For the same house, if you were renting it for 3,000 per month but you could buy it with  PITI of 3,300 before tax savings, let's say the interest was 1500 and your combined (fed and state)  marginal tax rate of 40%, your tax benefit would be 600. So your PITI after tax becomes 2700 vs renting for 3000. In that case you should buy the house because the tax benefits make it cheaper to own than rent.
 
qwerty said:
zubs said:
qwerty said:
Compressed-Village said:
  I hate starting over again. I, would love to be debt free of housing payment, but the funny thing is as soon as we pay off the house, we then worry about having nothing to write off.

Why would you want to pay a $1 of interest to save 25-35 cents? Wouldn't you rather pay 25-35 cents in taxes and save the rest?

Is there any scenario where getting a huge mortgage for the tax shelter would be financially smart?

The tax benefit of a mortgage should be seen as a cherry on top. You should not get a mortgage for the purpose of saving on taxes for the aforementioned reasons.

For the same house, if you were renting it for 3,000 per month but you could buy it with  PITI of 3,300 before tax savings, let's say the interest was 1500 and your combined (fed and state)  marginal tax rate of 40%, your tax benefit would be 600. So your PITI after tax becomes 2700 vs renting for 3000. In that case you should buy the house because the tax benefits make it cheaper to own than rent.

#pesomath
 
zubs said:
qwerty said:
Compressed-Village said:
  I hate starting over again. I, would love to be debt free of housing payment, but the funny thing is as soon as we pay off the house, we then worry about having nothing to write off.

Why would you want to pay a $1 of interest to save 25-35 cents? Wouldn't you rather pay 25-35 cents in taxes and save the rest?

Is there any scenario where getting a huge mortgage for the tax shelter would be financially smart?

there is an asset protection component. housing equity is not protected from creditors except for a really minimal amount, whereas ERISA qualified retirement accounts generally are (401k, etc). So if you're deciding between putting all your extra money to pay off the mortgage versus maxing out your 401ks, etc, then maxing out the 401k would be safer from an asset protection perspective. But I don't believe IRAs are exempt. Something to consider if you are in a high risk profession.

 
nyc to oc said:
zubs said:
qwerty said:
Compressed-Village said:
  I hate starting over again. I, would love to be debt free of housing payment, but the funny thing is as soon as we pay off the house, we then worry about having nothing to write off.

Why would you want to pay a $1 of interest to save 25-35 cents? Wouldn't you rather pay 25-35 cents in taxes and save the rest?

Is there any scenario where getting a huge mortgage for the tax shelter would be financially smart?

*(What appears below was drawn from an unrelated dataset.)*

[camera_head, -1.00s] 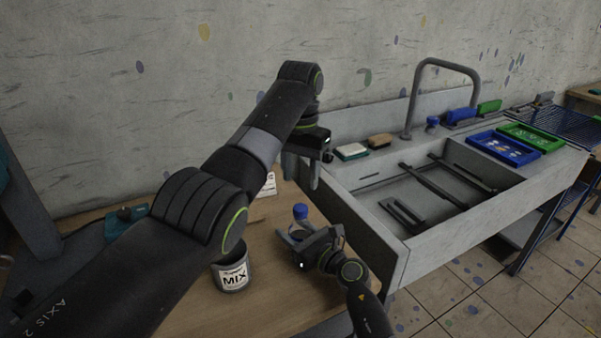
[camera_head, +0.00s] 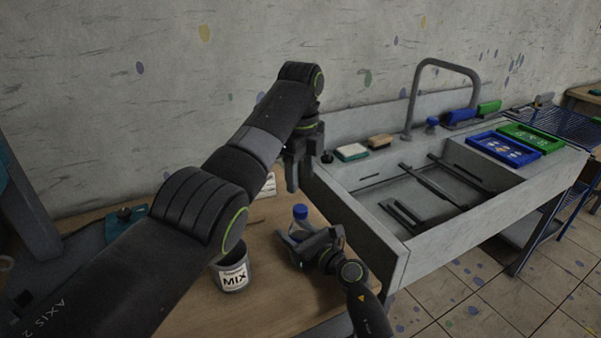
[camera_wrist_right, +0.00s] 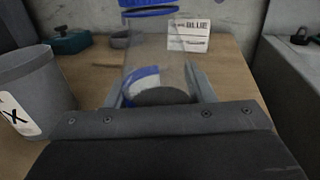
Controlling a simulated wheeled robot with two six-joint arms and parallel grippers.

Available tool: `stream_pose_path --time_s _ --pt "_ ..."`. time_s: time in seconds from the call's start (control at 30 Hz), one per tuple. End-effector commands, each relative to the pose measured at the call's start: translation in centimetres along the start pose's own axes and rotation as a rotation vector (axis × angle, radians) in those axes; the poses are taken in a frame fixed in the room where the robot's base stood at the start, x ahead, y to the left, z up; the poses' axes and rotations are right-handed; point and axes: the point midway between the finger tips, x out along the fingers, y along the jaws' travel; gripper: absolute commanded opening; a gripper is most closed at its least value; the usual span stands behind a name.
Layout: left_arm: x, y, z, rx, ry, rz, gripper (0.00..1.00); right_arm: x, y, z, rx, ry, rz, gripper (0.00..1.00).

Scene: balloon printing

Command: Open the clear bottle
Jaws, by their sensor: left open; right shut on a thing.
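The clear bottle (camera_head: 298,230) stands on the wooden table and has a blue cap (camera_head: 300,211). My right gripper (camera_head: 308,243) is shut on the bottle's body. In the right wrist view, the clear bottle (camera_wrist_right: 160,62) is upright between the fingers, with part of its blue cap (camera_wrist_right: 150,5) at the top edge. My left gripper (camera_head: 292,178) is open and empty, pointing down above the bottle and apart from the cap.
A grey MIX can (camera_head: 233,275) stands left of the bottle. A white card (camera_wrist_right: 188,35) stands behind it. The sink (camera_head: 345,205) borders the table on the right. A teal object (camera_head: 126,214) lies at the back left.

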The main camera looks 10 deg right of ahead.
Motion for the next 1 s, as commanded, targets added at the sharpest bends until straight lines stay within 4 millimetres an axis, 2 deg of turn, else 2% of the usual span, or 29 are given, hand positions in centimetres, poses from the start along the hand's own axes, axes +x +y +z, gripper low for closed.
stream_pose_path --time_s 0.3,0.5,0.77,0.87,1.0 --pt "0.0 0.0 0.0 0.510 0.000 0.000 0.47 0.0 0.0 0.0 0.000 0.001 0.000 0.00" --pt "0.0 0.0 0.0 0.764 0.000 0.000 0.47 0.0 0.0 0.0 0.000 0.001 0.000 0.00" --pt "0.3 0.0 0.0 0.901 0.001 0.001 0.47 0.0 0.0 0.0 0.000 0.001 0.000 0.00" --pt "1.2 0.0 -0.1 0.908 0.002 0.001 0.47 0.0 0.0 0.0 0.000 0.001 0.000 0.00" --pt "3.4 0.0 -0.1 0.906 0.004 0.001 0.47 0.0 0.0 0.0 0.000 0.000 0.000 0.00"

there is an asset protection component. housing equity is not protected from creditors except for a really minimal amount, whereas ERISA qualified retirement accounts generally are (401k, etc). So if you're deciding between putting all your extra money to pay off the mortgage versus maxing out your 401ks, etc, then maxing out the 401k would be safer from an asset protection perspective. But I don't believe IRAs are exempt. Something to consider if you are in a high risk profession.

Whoa, that's some very marginal legal advice. In most states your primary residence is protected from creditors in one way or another (homestead provisions). If you have a considerable net worth or a very nice household income, you need to increase your liability coverages and add an umbrella policy, not divert cashflow from debt reduction to retirement (not that this is bad).
 
Perspective said:
nyc to oc said:
zubs said:
qwerty said:
Compressed-Village said:
  I hate starting over again. I, would love to be debt free of housing payment, but the funny thing is as soon as we pay off the house, we then worry about having nothing to write off.

Why would you want to pay a $1 of interest to save 25-35 cents? Wouldn't you rather pay 25-35 cents in taxes and save the rest?

Is there any scenario where getting a huge mortgage for the tax shelter would be financially smart?

there is an asset protection component. housing equity is not protected from creditors except for a really minimal amount, whereas ERISA qualified retirement accounts generally are (401k, etc). So if you're deciding between putting all your extra money to pay off the mortgage versus maxing out your 401ks, etc, then maxing out the 401k would be safer from an asset protection perspective. But I don't believe IRAs are exempt. Something to consider if you are in a high risk profession.

Whoa, that's some very marginal legal advice. In most states your primary residence is protected from creditors in one way or another (homestead provisions). If you have a considerable net worth or a very nice household income, you need to increase your liability coverages and add an umbrella policy, not divert cashflow from debt reduction to retirement (not that this is bad).

The homestead provision in California covers $100,000 of equity for married couples. 75K if single and not disabled. Or 175K if disabled, over 65, or single over 55 with very limited income (under 25K/yr)  Hence why I said minimal protection, especially compared to the typical value of a house in SoCal.

Disclaimer: I am not an attorney. This post is not to be construed as legal advice. Only things which I looked up myself on commonly available lay websites like nolo.com, and based on some things my estate lawyer told me.  If you need advice about asset protection, consult an attorney.
 
Cash rich > house rich....aka I prefer to be liquid than not liquid.  Mortgage debt is the cheapest debt out there and deductible for 98% of people.